Smart Access Memory and DirectStorage
Your CPU can only address up to 256 MB of video memory at once, a legacy from when things were operating in 32-bit mode with 4 GB of address space. Modern graphics cards come with a lot more memory, and in cases where the CPU needs to address more VRAM, a windowing mechanism is used where the GPU keeps a 256 MB chunk of its memory as a transfer area data the CPU requests is juggled in and out of. The 256 MB aperture size was arbitrarily decided on in the 32-bit days when address-space was at a premium. Video cards have plenty of memory bandwidth (compared to main memory totals), so this arrangement didn't really bottleneck anything. AMD is already running a tight ship with its relatively narrow memory bus and Infinity Cache. As such, it sought to change this by using the resizable base address register (BAR) capability standardized by the PCI-SIG, which AMD and NVIDIA hadn't leveraged until now.

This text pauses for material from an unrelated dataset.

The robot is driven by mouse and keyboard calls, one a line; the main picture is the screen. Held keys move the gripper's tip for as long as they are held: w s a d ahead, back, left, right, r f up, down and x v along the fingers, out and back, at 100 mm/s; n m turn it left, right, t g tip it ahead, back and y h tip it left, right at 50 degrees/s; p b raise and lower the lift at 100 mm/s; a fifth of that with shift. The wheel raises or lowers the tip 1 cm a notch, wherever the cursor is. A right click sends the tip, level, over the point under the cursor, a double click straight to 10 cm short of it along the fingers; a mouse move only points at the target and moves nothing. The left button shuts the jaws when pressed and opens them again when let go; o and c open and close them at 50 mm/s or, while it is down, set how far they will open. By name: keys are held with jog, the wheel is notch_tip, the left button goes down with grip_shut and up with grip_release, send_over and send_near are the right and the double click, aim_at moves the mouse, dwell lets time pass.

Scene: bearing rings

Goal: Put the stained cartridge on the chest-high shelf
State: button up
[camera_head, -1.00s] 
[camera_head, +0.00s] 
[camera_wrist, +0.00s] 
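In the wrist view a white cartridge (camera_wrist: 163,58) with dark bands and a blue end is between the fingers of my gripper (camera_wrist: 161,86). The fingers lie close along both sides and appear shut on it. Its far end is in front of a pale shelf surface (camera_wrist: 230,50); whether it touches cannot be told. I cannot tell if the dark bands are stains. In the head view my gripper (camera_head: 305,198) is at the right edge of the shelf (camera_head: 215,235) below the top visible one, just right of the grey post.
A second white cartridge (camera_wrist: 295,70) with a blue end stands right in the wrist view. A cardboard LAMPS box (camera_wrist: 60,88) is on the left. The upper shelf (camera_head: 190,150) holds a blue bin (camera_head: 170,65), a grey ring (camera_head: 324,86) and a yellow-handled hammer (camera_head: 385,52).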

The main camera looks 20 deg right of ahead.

AMD simply branded resizable BAR "Smart Access Memory." This feature requires an AMD Ryzen 5000 series processor, an AMD 500-series chipset motherboard, and a UEFI firmware update that toggles the feature, but in theory any modern chipset will support it. With Smart Access Memory, the CPU is able to access the full VRAM as a continuous block of memory. AMD claims that in specific game engines that rely on heavy CPU access of video memory, Smart Access Memory can improve performance by up to six percent. We put these claims to the test in our dedicated AMD Smart Access Memory article.

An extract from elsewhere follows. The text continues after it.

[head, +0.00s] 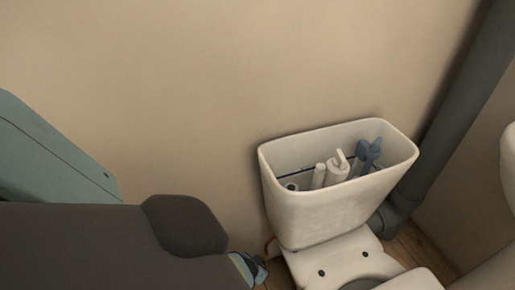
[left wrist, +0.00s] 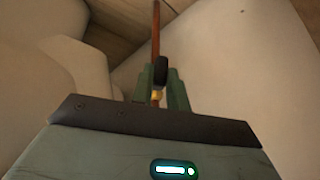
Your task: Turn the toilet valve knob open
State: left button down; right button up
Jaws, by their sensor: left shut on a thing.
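The toilet valve knob (left wrist: 161,70) is a small black piece with a brass fitting (left wrist: 157,95) below it in the left wrist view. It sits on a thin copper pipe (left wrist: 155,32). My left gripper (left wrist: 161,84) has its two green fingers on either side of the knob and is shut on it. In the head view, my left gripper (head: 252,268) shows low beside the toilet, mostly behind my own arm. The knob is too hidden there to make out, and its turn angle is unclear. My right gripper is in neither view.
The white toilet tank (head: 310,212) stands open with white and blue-grey parts inside. The toilet bowl (head: 360,265) is below it. A thick grey pipe (head: 465,100) runs down at the right. The beige wall (head: 230,70) is close behind.

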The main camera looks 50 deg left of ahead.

AMD is also introducing support for the DirectStorage API, which can accelerate game-loading times by giving the GPU direct access to game resource data from an NVMe SSD in its native compressed format, and performing the decompression on the GPU, leveraging compute shaders. Since the GPU isn't performing much 3D rendering during level-loading scenes, you won't feel its impact on frame rates, but loading times will be cut down.
Display and Media
AMD substantially updated the display and multimedia engines with RDNA 2. The Radeon RX 6800 series cards come with two DisplayPort 1.4 connectors, one HDMI 2.1 port, and a USB-C port with DisplayPort and USB 3.1 Gen 2, along with up to 27 W USB-PD. Thanks to HDMI 2.1 and Display Stream Compression (DSC), the card now supports 8K at up to 120 Hz resolution, along with support for FreeSync and Variable Refresh Rate. The multimedia engine now has AV1 hardware decode at up to 8K resolution and HEVC hardware encode at up to 8K, along with H.264 B-frame support.
Radeon Boost and Rage Mode
If you're unfamiliar with Radeon Boost, it is a variable resolution feature that relies on motion, or inputs, to dynamically reduce the resolution of the game being rendered for increased frame rates. The idea is that you're more focused on the action than on the details when in motion. Rage Mode, on the other hand, is a one-click automated overclocking feature that seeks to step up engine clocks by 100 MHz beyond the advertised maximum boost frequency.